ST: How do you find those young people?

AB: They find me. I’m in this kind of special position, because they do find me, they look for me somehow. And I guess I’m known to be relatively accessible and make time to see people as best I can, like you. And it’s more interesting for me to be involved with younger people and with all this activity that’s going on right now, and it’s also interesting how invisible a lot of it is.
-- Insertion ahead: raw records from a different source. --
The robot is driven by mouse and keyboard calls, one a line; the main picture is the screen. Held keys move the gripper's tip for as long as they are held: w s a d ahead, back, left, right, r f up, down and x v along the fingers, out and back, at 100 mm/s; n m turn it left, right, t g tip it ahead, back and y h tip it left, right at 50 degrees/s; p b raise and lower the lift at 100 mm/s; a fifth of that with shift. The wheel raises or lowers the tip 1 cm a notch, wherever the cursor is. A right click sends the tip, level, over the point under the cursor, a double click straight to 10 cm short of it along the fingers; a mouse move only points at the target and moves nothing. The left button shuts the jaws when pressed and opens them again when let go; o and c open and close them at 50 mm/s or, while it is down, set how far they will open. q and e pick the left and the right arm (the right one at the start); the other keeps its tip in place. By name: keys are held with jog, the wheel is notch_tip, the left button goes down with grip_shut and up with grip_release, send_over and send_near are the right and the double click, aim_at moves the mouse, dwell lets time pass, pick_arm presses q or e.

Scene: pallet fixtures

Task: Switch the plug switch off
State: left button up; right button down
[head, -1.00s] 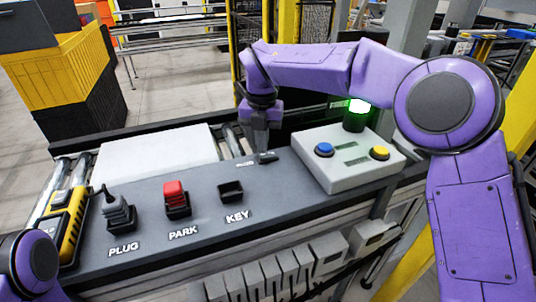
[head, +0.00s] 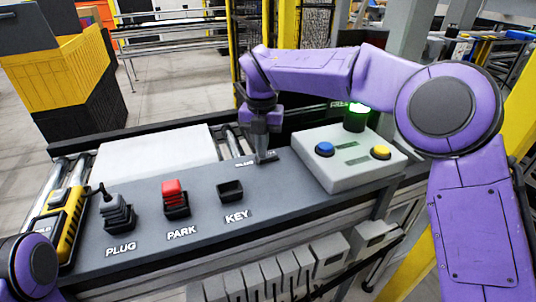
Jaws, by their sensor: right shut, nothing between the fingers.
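The grey panel (head: 150,236) carries a grey plug (head: 117,211) with a cable, seated in a dark socket above the PLUG label. A small switch lies at the panel's far edge by a small label (head: 244,163), mostly hidden by my right gripper. My right gripper (head: 266,158) points down at that spot, its fingers shut with nothing between them; whether it touches the switch cannot be told. My left arm shows only as a purple link at the lower left corner; its gripper is out of view.
A red block (head: 175,192) sits in the PARK socket; the KEY socket (head: 231,191) is empty. A white box (head: 350,162) with blue and yellow buttons stands to the right, a green lamp (head: 356,117) lit behind it. A yellow-black device (head: 62,223) lies left of the plug.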

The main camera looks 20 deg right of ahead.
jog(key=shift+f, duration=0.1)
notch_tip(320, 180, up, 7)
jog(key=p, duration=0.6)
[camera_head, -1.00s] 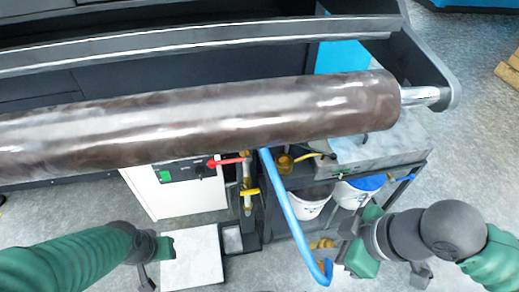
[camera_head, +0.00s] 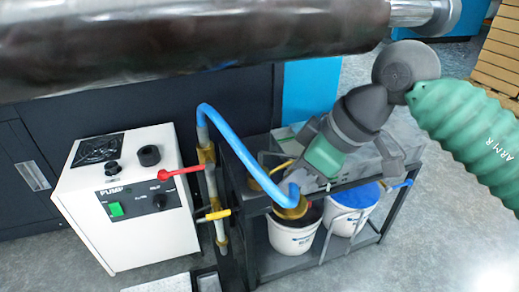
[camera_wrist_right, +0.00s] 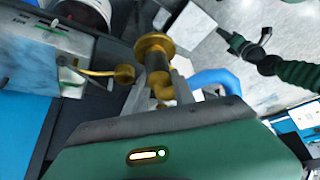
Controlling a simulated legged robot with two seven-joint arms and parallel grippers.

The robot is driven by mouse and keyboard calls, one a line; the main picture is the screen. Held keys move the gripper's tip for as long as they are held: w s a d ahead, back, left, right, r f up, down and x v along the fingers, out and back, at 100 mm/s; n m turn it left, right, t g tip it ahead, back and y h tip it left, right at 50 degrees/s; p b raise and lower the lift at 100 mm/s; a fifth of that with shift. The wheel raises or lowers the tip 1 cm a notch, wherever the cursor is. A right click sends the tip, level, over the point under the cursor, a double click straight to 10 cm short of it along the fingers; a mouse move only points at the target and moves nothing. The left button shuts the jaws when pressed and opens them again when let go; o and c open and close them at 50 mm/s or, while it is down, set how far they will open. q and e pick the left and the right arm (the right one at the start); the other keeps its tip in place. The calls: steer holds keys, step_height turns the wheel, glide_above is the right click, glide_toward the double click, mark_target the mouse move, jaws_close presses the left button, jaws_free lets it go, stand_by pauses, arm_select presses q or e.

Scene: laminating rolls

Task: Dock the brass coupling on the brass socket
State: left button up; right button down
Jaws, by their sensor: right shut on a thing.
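My right gripper (camera_head: 303,185) is shut on the brass coupling (camera_head: 290,210) at the end of the blue hose, over the left side of the cart. In the right wrist view the coupling shows a round brass flange (camera_wrist_right: 154,43) and a dark collar (camera_wrist_right: 158,80) between the fingers. A brass piece with a short yellowish pipe, which looks like the brass socket (camera_wrist_right: 125,75), is beside the coupling there. In the head view the socket is hard to separate from the coupling and gripper. I cannot tell whether the two touch. My left gripper is out of view.
The blue hose (camera_head: 240,145) arches from a standpipe with red (camera_head: 180,170) and yellow (camera_head: 215,214) handles. A white pump box (camera_head: 125,200) stands left. White buckets (camera_head: 292,238) sit on the cart's lower shelf. A dark roller (camera_head: 190,35) crosses above.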

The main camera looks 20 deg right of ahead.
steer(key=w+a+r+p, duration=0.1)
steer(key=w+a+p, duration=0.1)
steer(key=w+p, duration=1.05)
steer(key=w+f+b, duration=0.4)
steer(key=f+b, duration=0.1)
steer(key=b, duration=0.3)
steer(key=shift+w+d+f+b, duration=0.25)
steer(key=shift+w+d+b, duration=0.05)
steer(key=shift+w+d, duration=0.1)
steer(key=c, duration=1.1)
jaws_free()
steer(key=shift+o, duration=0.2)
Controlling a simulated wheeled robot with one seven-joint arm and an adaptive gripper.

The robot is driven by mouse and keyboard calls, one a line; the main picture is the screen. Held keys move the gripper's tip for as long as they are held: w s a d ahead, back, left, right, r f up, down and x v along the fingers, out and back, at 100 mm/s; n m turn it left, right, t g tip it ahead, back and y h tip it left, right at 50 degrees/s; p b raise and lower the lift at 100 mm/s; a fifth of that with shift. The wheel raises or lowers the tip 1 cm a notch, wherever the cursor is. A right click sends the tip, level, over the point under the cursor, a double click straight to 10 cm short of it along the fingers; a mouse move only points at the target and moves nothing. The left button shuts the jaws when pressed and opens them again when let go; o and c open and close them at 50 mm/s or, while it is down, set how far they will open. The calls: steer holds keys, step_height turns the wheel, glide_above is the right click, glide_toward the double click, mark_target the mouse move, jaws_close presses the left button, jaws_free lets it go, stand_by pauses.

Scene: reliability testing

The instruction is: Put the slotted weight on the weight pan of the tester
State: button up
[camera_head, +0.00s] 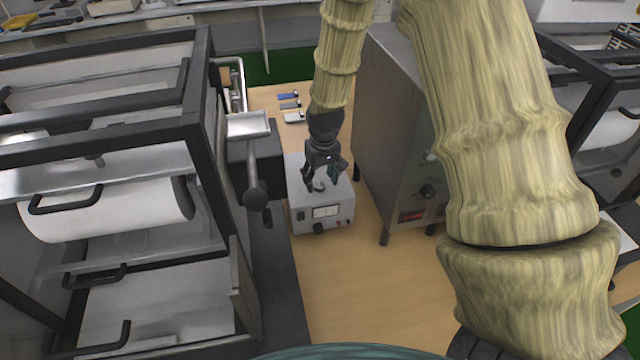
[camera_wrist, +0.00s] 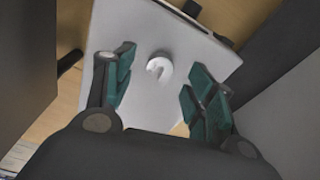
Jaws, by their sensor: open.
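The slotted weight (camera_wrist: 159,68) is a small, pale, C-shaped disc with a slot. It lies on the flat top of a light grey box (camera_wrist: 112,28), which also shows in the head view (camera_head: 345,211). My gripper (camera_head: 322,180) is above that box, pointing down. In the wrist view its teal finger pads (camera_wrist: 158,83) are apart, one on either side of the weight, with nothing held between them. A bright metal tray-like part (camera_head: 247,124) is on the right side of the large framed tester (camera_head: 200,90); I cannot tell whether it is the weight pan.
A tall grey cabinet (camera_head: 392,130) stands close to the right of the box. A lever with a black knob (camera_head: 255,193) sticks out on the left. Small blue and grey pieces (camera_head: 289,101) lie behind. The wooden table (camera_head: 350,290) is clear in front.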

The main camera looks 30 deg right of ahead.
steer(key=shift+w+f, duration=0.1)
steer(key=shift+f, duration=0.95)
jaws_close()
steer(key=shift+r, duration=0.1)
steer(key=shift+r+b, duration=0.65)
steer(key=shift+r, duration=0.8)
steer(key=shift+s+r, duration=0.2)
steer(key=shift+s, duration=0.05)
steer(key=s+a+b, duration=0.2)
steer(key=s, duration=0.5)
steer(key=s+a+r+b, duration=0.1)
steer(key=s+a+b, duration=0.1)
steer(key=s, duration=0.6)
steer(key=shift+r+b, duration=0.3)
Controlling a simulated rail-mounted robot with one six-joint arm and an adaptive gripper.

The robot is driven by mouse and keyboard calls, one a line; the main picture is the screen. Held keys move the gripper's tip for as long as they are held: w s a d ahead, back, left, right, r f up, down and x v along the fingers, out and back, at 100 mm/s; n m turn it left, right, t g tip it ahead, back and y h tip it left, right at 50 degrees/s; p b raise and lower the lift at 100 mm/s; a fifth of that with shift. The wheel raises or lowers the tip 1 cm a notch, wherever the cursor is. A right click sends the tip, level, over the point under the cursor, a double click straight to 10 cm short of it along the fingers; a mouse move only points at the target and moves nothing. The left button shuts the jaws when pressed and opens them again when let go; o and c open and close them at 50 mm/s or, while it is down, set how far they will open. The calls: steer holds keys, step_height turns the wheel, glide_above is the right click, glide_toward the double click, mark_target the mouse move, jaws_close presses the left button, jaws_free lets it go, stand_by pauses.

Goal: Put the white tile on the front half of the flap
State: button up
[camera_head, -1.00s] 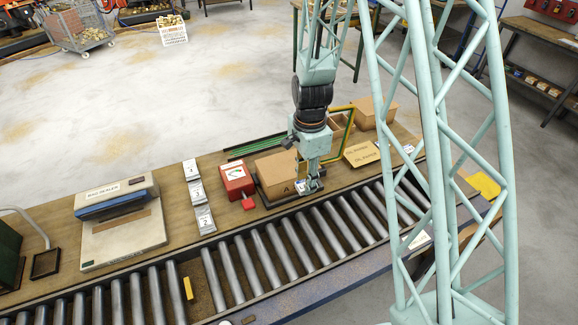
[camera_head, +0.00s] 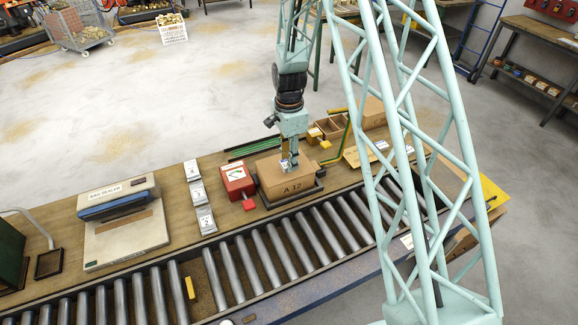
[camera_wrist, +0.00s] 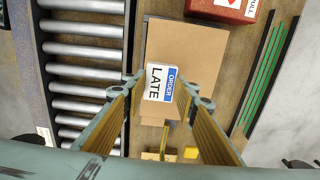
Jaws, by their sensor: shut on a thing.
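The white tile (camera_wrist: 160,82), with a blue band and the words LATE and ORDER, is between my fingertips in the wrist view. My gripper (camera_wrist: 164,86) is shut on it. The closed cardboard box (camera_head: 286,181) marked A 12 stands in a dark tray at the conveyor's far side. Its flat brown top flap (camera_wrist: 190,50) lies under the tile in the wrist view. In the head view my gripper (camera_head: 289,166) points down over the box top. I cannot tell whether the tile touches the flap.
A red box (camera_head: 235,181) stands just left of the cardboard box. Several numbered white plates (camera_head: 198,195) and a bag sealer (camera_head: 122,220) lie farther left. The roller conveyor (camera_head: 270,255) runs along the front. Green strips (camera_head: 250,148) lie behind; small bins (camera_head: 328,128) stand behind right.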

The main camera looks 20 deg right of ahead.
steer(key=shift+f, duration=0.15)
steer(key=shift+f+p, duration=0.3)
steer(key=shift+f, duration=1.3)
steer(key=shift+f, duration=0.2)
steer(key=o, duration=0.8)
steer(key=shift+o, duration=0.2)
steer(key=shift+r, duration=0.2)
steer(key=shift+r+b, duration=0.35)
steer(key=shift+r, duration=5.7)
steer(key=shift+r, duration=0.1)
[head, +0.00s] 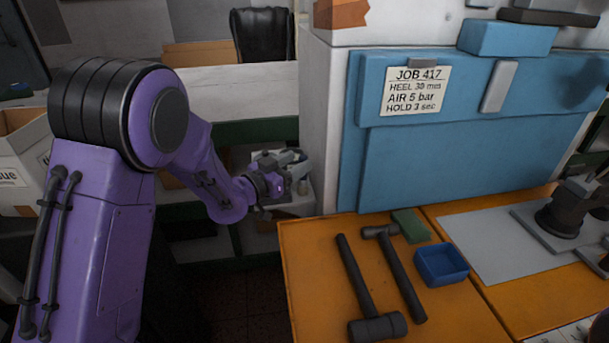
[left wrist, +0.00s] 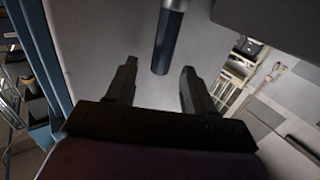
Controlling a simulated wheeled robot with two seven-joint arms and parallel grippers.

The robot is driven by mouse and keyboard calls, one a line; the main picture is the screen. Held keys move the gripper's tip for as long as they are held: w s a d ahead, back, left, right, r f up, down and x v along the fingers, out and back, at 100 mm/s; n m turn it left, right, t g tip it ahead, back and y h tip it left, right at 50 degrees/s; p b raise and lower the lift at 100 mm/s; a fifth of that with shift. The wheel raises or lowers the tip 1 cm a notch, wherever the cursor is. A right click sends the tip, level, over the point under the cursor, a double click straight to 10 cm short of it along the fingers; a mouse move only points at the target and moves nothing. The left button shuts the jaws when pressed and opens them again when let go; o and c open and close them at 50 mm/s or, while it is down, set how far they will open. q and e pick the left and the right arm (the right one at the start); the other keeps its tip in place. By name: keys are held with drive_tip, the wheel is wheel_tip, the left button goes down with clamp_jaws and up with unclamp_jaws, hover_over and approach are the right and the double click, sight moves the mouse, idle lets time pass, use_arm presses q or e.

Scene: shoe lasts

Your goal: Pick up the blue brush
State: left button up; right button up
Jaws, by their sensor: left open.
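My left gripper (head: 287,163) is beside the pale side wall of the blue-fronted machine, left of the orange bench. In the left wrist view its two dark fingers (left wrist: 158,67) stand apart with nothing clamped between them. A dark blue rounded bar (left wrist: 168,40) comes in from the top of that view, and its end lies in line with the gap between the fingers. It may be the blue brush's handle; its other end is out of frame. I cannot make out the brush in the head view. My right gripper is not in view.
The orange bench (head: 305,285) holds two dark hammers (head: 353,275) (head: 400,275), a green block (head: 411,226) and a small blue tray (head: 441,264). The blue machine front (head: 450,165) rises behind the bench. A pale counter (head: 230,95) and black chair (head: 263,35) stand behind my left arm.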

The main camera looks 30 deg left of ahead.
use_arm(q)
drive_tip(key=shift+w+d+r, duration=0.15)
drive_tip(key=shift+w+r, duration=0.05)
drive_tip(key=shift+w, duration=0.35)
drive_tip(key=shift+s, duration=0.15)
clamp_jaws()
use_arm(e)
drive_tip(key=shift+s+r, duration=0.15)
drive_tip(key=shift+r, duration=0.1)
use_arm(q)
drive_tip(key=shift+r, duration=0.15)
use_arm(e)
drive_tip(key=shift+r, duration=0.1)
AA Bronson, ‘We are the Revolution’, 2009-2010, Courtesy the artist

Footnotes

  • Artschool UK is a project by John Reardon, Sabine Hagmann and Johannes Maier, bringing together an international group of artists, curators, designers and critics. Using the formats of workshop, seminar, debate, website/blog and publication (forthcoming), the ‘school’ migrates from temporary manifestations towards a more permanent, yet transforming and accumulative site of art-knowledge polarities and transfer. http://www.artschooluk.org/
  • This second book edition brings together the original six contributors to the January 2010 edition – Adam Hyde, Mike Linksvayer, Michael Mandiberg, Marta Peirano, Mushon Zer-Aviv and Alan Toner – with three new contributors, kanarinka, Sissu Tarka and Astra Taylor, to challenge the free culture sentiment underlying the original writing. It is co-produced by Eyebeam. http://eyebeam.org/collaborative-futures-2nd-edition
  • Beginning with the early series Mirror Sequence (1969-70), in which Bronson takes photographs of his own fractured reflection, to more recent works such as a series of life-size self-portraits (2010), silkscreen prints based on his collaborative project Invocation of the Queer Spirits, the artist’s enquiries into the ‘self’ or identity are intrinsically bound up with his surroundings, people, situations, locations, and thus interestingly always also suggest a certain shared experience or image.